I've pored through much of what's been served up this summer. Herewith are summaries of what I learned from five of them:
The report provides insight into the learnings of two water footprint pioneers, WWF and SABMiller, who collaborated with consultancy URS Corp. to undertake water footprints of the beer value chain in South Africa and the Czech Republic. The report discusses what the water footprint results in South Africa and the Czech Republic mean for SABMiller's businesses and their action plans in response to the findings.
Why would a company open itself up to such scrutiny? Perhaps because of the findings:
In comparison with other beverages, beer's water footprint is relatively small; for example an independent report has estimated that coffee, wine, and apple juice all have water footprints more than three times that of beer.
However, the water footprint figure itself does not give the whole picture, as WWF and SABMiller point out. More important is the context — where water is used, what proportion of the area's total water resource it represents, and whether water scarcity creates risks to the environment, communities and businesses now or in the future.
Fully a third of the companies studied have unmitigated climate change risk, about the same as a year earlier.
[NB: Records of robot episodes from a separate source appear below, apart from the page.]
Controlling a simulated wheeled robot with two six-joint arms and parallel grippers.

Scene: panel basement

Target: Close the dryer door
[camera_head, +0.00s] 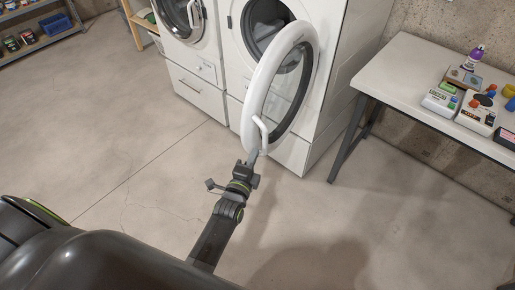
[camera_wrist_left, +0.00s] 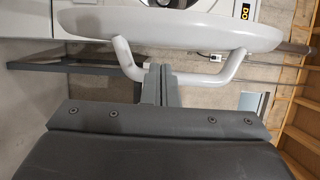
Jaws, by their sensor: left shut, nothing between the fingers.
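The dryer (camera_head: 345,50) is white and stands at the top centre of the head view. Its round door (camera_head: 250,100), a white ring with dark glass, is swung open toward me. A white bar handle (camera_head: 263,135) is on the door's near side. My left gripper (camera_head: 254,156) is shut and empty at the lower end of this handle. In the left wrist view the shut fingers (camera_wrist_left: 158,80) overlap the middle of the handle (camera_wrist_left: 122,58), below the door's rim (camera_wrist_left: 165,32). I cannot tell whether they touch it. My right gripper is out of view.
A second white machine (camera_head: 200,57) stands left of the dryer. A shelf (camera_head: 42,40) is at the far left. The concrete floor (camera_head: 120,130) in front is clear.

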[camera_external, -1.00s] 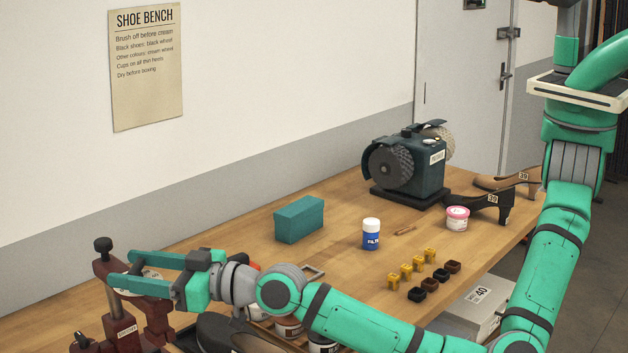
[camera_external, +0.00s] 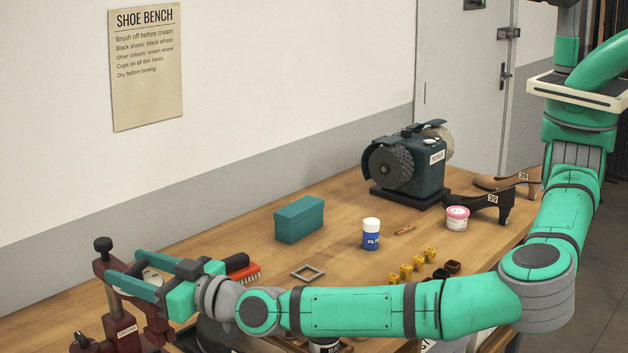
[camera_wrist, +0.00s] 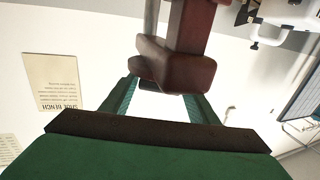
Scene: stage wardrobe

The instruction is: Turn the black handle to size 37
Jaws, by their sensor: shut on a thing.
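A dark red shoe stretcher (camera_external: 122,330) stands at the near left end of the bench. The black handle's knob (camera_external: 103,244) stands upright at its top left. My gripper (camera_external: 112,268) reaches in from the right just below the knob, with its green fingers on the handle. Its grip is partly hidden. A pale disc (camera_external: 155,276) shows between the fingers; its numbers are unreadable. In the wrist view, a dark red part of the stretcher (camera_wrist: 175,66) stands in front of my gripper (camera_wrist: 163,85) and hides most of what lies between the fingertips.
A red-bristled brush (camera_external: 245,272) and a grey square frame (camera_external: 307,272) lie right of my gripper. A teal box (camera_external: 299,220), a blue-and-white bottle (camera_external: 371,234), a polishing machine (camera_external: 410,168) and shoes (camera_external: 490,205) stand farther back.

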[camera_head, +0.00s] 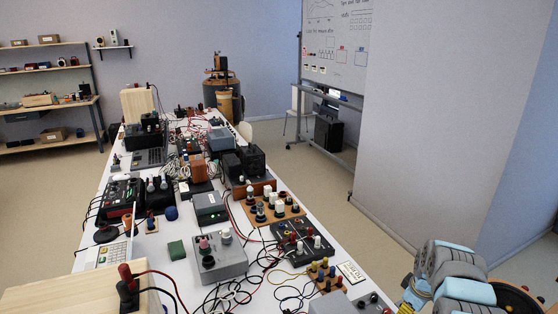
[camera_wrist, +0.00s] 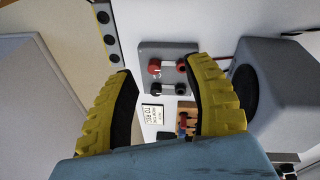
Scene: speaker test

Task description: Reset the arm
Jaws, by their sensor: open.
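My arm shows at the lower right of the head view, with grey and light blue links (camera_head: 458,275) beside the table's right edge. In the wrist view my gripper (camera_wrist: 159,70) has two yellow ridged fingers with dark inner pads. The fingers are spread wide apart and nothing is held between them. Beyond the gap lies a grey plate (camera_wrist: 166,54) with red and black terminals. The fingertips of my gripper are hard to make out in the head view.
A long white table (camera_head: 185,242) is crowded with instruments, terminal boards and loose cables. In the wrist view a grey speaker-like box (camera_wrist: 284,85) stands close to the right finger, and a white label (camera_wrist: 153,114) lies below the plate. Floor (camera_head: 318,190) is clear right of the table.

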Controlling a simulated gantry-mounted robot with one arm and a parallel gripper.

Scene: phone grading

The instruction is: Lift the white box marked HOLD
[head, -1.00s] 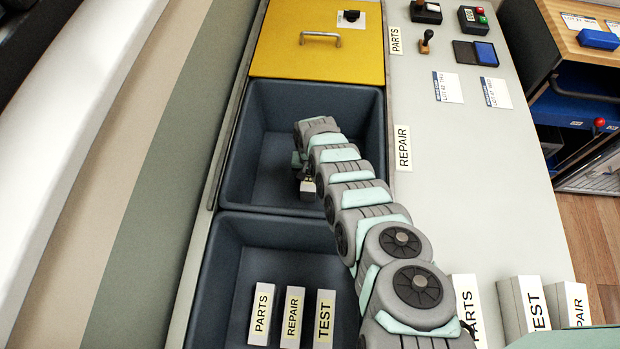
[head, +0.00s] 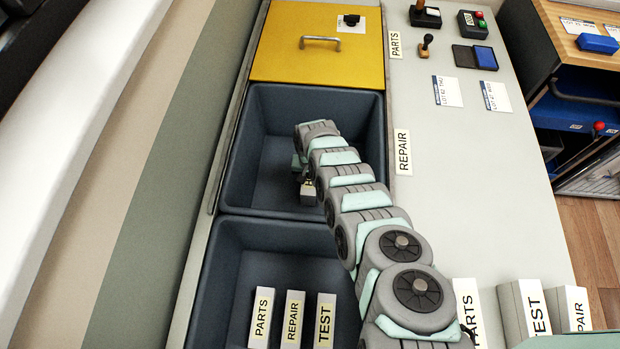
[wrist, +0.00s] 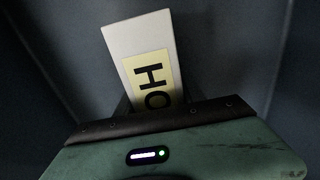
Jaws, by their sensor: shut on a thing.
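The white box marked HOLD (wrist: 135,42) shows in the wrist view, with a yellow label on which only "HO" can be read; the rest is hidden behind my gripper's body. In the head view the box (head: 307,197) is a small pale block at the end of my gripper (head: 305,177), inside the dark blue bin beside the REPAIR sign. My gripper is shut on the box. The fingertips are mostly hidden, and I cannot tell whether the box touches the bin floor.
The dark bin (head: 232,165) has walls on all sides of my gripper. A nearer bin (head: 225,262) holds white boxes marked PARTS, REPAIR and TEST. A yellow lid (head: 320,65) lies beyond. More labelled boxes stand on the grey bench (head: 470,190) at right.
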Just over half (55%) have short-term targets on climate change (compared to 48% in 2008), while 91% of "high" and "very high" impact companies (such as those in industrial metals, food producing, and oil and gas production) disclose absolute CO2 or greenhouse gas emissions data (73% in 2008).
Even where there's good news, it's still rather sobering. EIRIS found that about one in five (19%) companies deemed to have a "high" and "very high" risk still have "no or a limited response to climate change." This is an improvement from 34% of companies in 2008, but hardly anything to cheer about.
If a market price of $28.241 were applied to each ton of CO2-e emitted by companies in the S&P 500 and their first-tier suppliers, carbon costs would total over $92.8 billion. This equates to over 1% of revenue from the companies in 2007, and over 5.5% of combined EBITDA.
At the company level, carbon costs would vary, from less than 1% of EBITDA for 203 companies, "while 71 companies could see earnings fall by 10% or more."
Trucost and IRRC point out that some large investors are beginning to view their portfolios through the lens of carbon risk and mitigation, a hopeful sign that could push companies to become more proactive even in advance of legislation.
One recent development within the institutional investing arena is that some asset owners and managers have begun to invest in companies that are on a clear path to reducing their emissions, or that provide "solutions" such as energy efficiency and clean technologies and renewable energy supplies. For instance, the Norwegian Government Pension Fund – Global announced plans in April 2009 to allocate approximately $2.8 billion to an environmental program, including investments in "climate-friendly energy" and improving energy efficiency.
The report identifies four major obstacles "blocking environmentally sustainable neighborhoods," including aging utilities and scarce transit lines, the high cost of building multi-level structures, regulatory barriers from planning and zoning laws, and tax incentives that favor suburban sprawl. The report recommends long- and short-term action steps that policy makers and industry professionals can take to remove these obstacles.
Among the recommendations for "industry leaders":
Invest in sustainable development and utilize the experience and expertise of sustainable developers. Create a group of industry leaders to lobby government decision-makers to end the barriers to better land use policies. Conduct a public education and outreach campaign "to inform voters about the benefits to them of sustainable development and the need for infrastructure support like transit and utility upgrades."
The quest for sustainability "is already starting to transform the competitive landscape," say the authors.
By treating sustainability as a goal today, early movers will develop competencies that rivals will be hard-pressed to match. That competitive advantage will stand them in good stead, because sustainability will always be an integral part of development.
But it's not easy, they point out. Companies that have started the journey go through five distinct stages of change, with innovation opportunities at each stage:
- Stage 1: Viewing compliance as opportunity
Stage 2: Making value chains sustainable
Stage 3: Designing sustainable products and services
Stage 4: Developing new business models
Stage 5: Creating next-practice platforms
That model may not be quite as catchy as Elizabeth Kübler-Ross's five stages. On the other hand, the HBR issue is one of the few uplifting reads for summer's end.